THE DIRECTOR: Mark Steven Johnson, teamed with producers Gary Foster and Avi Arad, pushed for the release of an R-rated director’s cut on DVD. Twentieth Century Fox, red-faced with creative failure, shrugged and agreed. Dressed with thirty minutes of additional footage (most of which concerned a courtroom subplot involving a cameo by early 2000’s hip-hop artist du jour, Coolio) and cut with more favor towards tragedy, Daredevil’s director’s cut still falls flat on its face. But its flailing before impact is better realized, as its R rating doesn’t completely sanitize its own grittiness.
It’s still difficult to discern where Johnson’s vision ended and where Fox’s began, as it often seems like three or even four different movies are competing for screen time with wildly different tones. But behind his push for a darker hero (who apparently kinda murders people), Johnson reveals a tortured hero in Murdock, one that Hollywood had yet to fully trust with its mainstream fare. (Blade being a rare example to the contrary.) Johnson would go on to run wild with another Marvel hero in Ghost Rider, but his cut of Daredevil, where a battle between good and evil inside a single person trying to do some good, remains Johnson’s most interesting — and altogether most disappointing — offering to the comic movie oeuvre.

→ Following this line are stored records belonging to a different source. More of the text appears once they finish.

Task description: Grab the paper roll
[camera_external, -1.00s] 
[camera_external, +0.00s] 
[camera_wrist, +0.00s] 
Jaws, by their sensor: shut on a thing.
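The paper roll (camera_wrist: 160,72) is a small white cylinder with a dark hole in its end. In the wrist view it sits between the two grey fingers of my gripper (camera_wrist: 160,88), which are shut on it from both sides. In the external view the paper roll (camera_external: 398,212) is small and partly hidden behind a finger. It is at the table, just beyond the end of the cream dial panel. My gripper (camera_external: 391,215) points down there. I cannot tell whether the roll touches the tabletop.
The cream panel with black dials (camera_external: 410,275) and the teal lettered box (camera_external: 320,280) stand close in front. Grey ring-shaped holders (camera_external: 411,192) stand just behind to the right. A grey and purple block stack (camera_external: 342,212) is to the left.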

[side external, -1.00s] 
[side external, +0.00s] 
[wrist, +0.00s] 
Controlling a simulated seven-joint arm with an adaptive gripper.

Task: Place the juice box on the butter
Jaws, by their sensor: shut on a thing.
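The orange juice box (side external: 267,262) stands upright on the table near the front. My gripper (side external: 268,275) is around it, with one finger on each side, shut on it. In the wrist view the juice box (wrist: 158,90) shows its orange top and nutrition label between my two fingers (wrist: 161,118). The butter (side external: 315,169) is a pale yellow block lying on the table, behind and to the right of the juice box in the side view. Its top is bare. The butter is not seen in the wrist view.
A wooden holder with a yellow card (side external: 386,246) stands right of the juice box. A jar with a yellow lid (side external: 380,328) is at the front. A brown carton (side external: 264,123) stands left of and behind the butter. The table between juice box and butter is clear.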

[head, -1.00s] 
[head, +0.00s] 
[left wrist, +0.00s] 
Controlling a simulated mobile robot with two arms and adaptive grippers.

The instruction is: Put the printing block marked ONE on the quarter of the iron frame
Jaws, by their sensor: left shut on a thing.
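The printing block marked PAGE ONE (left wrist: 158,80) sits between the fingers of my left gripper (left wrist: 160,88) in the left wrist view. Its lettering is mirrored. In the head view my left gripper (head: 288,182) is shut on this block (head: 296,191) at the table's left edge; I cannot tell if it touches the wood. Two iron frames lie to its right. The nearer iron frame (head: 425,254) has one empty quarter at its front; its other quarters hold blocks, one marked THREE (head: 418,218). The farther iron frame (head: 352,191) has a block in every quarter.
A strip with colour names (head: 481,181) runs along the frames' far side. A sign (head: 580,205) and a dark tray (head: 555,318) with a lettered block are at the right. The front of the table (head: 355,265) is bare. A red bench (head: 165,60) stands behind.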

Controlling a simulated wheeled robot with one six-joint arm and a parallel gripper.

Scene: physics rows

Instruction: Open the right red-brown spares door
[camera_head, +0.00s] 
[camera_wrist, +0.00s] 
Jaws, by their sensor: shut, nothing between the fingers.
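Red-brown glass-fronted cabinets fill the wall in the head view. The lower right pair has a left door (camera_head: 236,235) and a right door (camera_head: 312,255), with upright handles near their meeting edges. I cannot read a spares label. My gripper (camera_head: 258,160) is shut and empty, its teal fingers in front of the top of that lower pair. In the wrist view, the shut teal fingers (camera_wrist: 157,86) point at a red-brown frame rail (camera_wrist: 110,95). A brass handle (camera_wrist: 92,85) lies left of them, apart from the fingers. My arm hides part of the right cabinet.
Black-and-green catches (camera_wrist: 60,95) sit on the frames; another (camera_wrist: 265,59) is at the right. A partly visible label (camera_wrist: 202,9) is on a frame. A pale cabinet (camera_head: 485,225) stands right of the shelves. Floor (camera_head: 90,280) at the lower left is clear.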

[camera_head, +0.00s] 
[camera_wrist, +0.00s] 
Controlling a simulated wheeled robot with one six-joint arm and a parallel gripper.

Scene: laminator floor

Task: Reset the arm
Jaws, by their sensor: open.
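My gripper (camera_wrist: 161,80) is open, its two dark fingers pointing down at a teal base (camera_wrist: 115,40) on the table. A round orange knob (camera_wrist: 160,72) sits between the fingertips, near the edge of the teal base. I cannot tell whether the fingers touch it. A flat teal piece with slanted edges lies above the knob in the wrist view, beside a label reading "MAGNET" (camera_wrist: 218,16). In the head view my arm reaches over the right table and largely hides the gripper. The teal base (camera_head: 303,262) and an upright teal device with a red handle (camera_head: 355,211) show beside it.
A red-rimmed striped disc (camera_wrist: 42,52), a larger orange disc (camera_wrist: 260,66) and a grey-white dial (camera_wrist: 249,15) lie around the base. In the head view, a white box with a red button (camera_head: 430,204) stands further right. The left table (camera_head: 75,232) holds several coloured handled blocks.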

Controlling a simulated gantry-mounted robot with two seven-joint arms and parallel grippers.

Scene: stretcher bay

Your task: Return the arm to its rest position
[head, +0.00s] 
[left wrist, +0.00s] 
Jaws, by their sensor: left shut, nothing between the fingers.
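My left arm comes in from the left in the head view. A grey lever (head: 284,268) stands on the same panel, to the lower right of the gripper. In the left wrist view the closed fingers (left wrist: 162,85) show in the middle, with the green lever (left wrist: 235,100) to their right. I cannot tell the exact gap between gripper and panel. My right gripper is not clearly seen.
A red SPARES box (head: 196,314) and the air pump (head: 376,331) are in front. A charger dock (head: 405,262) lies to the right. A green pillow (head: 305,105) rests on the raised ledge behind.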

THE CAST: With red tussled hair and colorless contacts Ben Affleck fills out great as smug lawyer Matt Murdock, but in awkward fitting red leather and a grimacing cowl, he is less than striking as ol’ Hornhead. Burdened by a lot of embarrassing CGI renderings or equally uncomfortable fights on wires, Affleck never had much of a chance to define DD’s distinct fighting style. He’s mostly left to crawl around on the ground while everyone takes his mask off (why is he so bad at keeping his mask on?). Affleck’s turn as DC’s Batman would seem like an act of retribution on some level.
Opposite him, Jennifer Garner is sexy lamp that fights and not much else. Trapped inside romantic cliches, Elektra has little to showcase other than some awful jade green contacts and non-threatening fighting techniques. Jon Favreau and Joe Pantoliano (as beat reporter Ben Ulrich) both seem to understand how to handle supporting roles in crime movies, but the film’s villains, Colin Ferrell and Michael Clarke Duncan, both appear to be in a movie all their own. As hurt and human as Daredevil is, Ferrell’s Bullseye does backflips off motorcycles and kills men with paper clips — to put a finer point on the film’s messy tone.
Michael Clarke Duncan as Wilson Fisk is easily an intimidating physical force, but the script doesn’t try hard enough to link him to any of the business or crime threads running through “his city.” Ultimately, the final battle between The Kingpin and Daredevil seems gratuitous for melodrama, action, and an overabundance of hammy one-liners.
NOSTALGIA-FEST OR REPRESSED NIGHTMARE? A repressed nightmare for certain, but one we shouldn’t block out. Daredevil taught us not to trust all the hero flicks that come our way, in a time where we thought we could forget Batman & Robin and optimistically move ahead. Plagued by too much studio involvement and way too much nü-metal, Daredevil came at a time where the world wasn’t ready for an alt-street level hero. The Man Without Fear would later find success in a post-Dark Knight cinematic landscape, but it ultimately stirred up a lot of fear in 2003, when studios hoped for easy money in their comic book fodder. It’s a lesson they’re still learning today.